Saturday, March 6, 2010

An exit strategy for the euro crisis

The Italian Finance minister (Corriere Sera 6 March) is right to say that there is no exit strategy at the moment, but only a crisis management. The Greek debt crisis has highlighted the limits of the eurozone governance and the need for a durable solution to the euro crisis. The measures taken by certain governments like Latvia, Portugal, Spain and Greece to cut wages to restore fiscal consolidation are unpopular and may also have some deflationary consequences. Soaring budgets deficits in almost all European countries are not the cause, but the consequence of the crisis. The situation might also be different in other more developed countries: for example in the United Kingdom, the government has increased public investment because private investment has declined. The experience of Japan deflation in the 90s confirms that if private sector is de-leveraging- reducing spending to reduce its debts- then public sector cutting its deficit will deepen, not lighten recession. This is what Keynes called the 'paradox of thrift'.

The debate between 'laxist' countries (the so-called 'Pigs') and those defending financial rigor is a sterile one. It is evident that the Greek issue has become an European one, but this is also the case for the other countries at risk such as Spain or Portugal. French and German banks hold more than 60% of debts in those countries, but why creditors are pushing them in the hands of speculation and eventually to a 'default' situation?

This means that European solidarity is inevitable to avoid a possible disaster and new forms of economic governance need to be invented. There has been a lot of hesitation about the idea of an European loan of 25 billion euro to provide liquidity to the Greek economy, but now the IMF seems in pole position to act as a last resort lender, undermining the foundations of the Economic and Monetary Union.

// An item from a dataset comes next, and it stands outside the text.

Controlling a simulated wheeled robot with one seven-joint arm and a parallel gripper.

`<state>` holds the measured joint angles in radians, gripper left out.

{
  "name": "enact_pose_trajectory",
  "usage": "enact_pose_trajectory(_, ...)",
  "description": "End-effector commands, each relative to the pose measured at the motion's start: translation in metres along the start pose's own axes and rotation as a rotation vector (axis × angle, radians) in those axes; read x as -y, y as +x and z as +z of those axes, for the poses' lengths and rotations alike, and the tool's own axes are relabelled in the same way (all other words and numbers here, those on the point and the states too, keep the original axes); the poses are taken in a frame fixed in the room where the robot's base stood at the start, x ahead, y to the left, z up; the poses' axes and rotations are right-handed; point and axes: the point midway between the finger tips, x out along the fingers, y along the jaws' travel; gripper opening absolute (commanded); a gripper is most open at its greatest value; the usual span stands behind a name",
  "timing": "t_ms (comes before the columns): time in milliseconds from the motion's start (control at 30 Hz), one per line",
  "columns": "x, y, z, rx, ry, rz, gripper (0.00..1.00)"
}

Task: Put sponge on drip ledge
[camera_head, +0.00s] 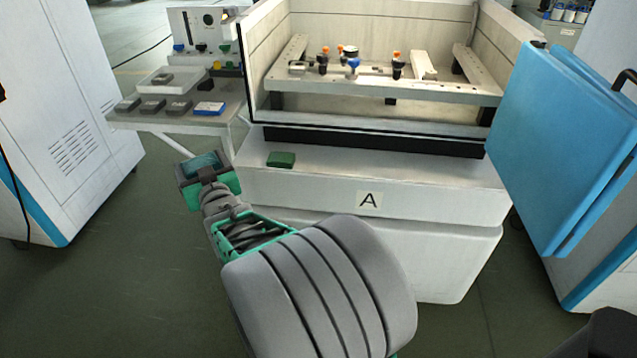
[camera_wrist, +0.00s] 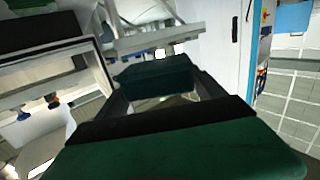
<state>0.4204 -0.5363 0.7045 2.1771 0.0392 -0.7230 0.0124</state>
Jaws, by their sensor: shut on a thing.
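My gripper (camera_head: 207,174) is held out in front of the machine's left corner, near the small side table. It is shut on a teal-green block, the sponge (camera_head: 203,161); in the wrist view the sponge (camera_wrist: 155,76) looks dark green and sits between the fingertips. The drip ledge (camera_head: 430,185) is the white shelf along the machine front, with an "A" label on its face. My gripper is left of the ledge and apart from it. A second green pad (camera_head: 281,159) lies flat on the ledge's left part.
The side table (camera_head: 175,121) behind my gripper carries a white tray, several grey blocks and a blue-and-white box. A blue door (camera_head: 570,145) stands open at the right. The ledge's middle and right are clear. The work tank (camera_head: 390,118) holds clamps.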

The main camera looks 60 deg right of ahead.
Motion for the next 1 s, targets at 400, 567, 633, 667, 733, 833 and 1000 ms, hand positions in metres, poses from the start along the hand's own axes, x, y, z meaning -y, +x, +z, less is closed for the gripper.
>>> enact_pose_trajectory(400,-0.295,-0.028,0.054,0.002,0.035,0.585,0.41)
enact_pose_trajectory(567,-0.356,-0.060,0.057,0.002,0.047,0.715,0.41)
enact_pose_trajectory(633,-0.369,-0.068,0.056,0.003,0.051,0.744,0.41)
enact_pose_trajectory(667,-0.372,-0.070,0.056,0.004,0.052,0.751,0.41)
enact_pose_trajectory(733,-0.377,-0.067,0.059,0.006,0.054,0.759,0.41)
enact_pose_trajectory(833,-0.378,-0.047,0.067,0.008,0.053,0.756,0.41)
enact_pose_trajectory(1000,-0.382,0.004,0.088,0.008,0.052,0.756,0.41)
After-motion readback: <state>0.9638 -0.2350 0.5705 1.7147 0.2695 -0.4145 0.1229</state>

The Greek debt crisis is a serious one and the government has to act in a responsible way to restore its credibility. But what happens in Greece is in fact a massive speculative attack which might extend to the whole European continent. This is largely caused by the absence of measures to regulate financial markets after the financial crisis of August 2007 and the solvability crisis of September 2008 (with the collapse of Lehman Brothers). EU leaders cannot simply impose new austerity measures to the Greek government without any help. While the EU has helped non-eurozone states (Hungary, Latvia and Romania) struggling with balance of payments difficulties, it has no power to intervene when it comes to helping one of its 16 members. This means that Greece is less protected against speculation than a non member of the eurozone.

The Greek people cannot accept further sacrifice, while Goldman Sachs continues to sell CDS (Credit default swaps) without any transparency and scrutiny. This requires immediate action: the future EU authority in charge of financial regulation should bring this to an end and call for further investigations on conflict of interest of Goldman Sachs. The European Commission, the watchdog for competition matters, has the power to act against such illegal practices.

In terms of economic governance, the Lisbon treaty (art.122) provides the opportunity to set up a financial stability mechanism managed by the European Investment Bank 'EIB) in order to help member States victims of speculative attacks. The proposal put forward by the European socialists of the European Parliament is a step toward the construction of a European market of sovereign debt. Other recent proposals include the creation of an European debt Agency (Belgian PM), the emission of euro-obligations (Tremonti) and even a European Monetary Fund.

It is a time for radical reforms to regulate finance, so that 'creative finance' is brought to an end and does not generate transfers to those who gamble with the nations'resources. It is also a time to design an exit strategy that allows the public sector to serve the fundamental needs of the economy. We cannot return to the status quo ante.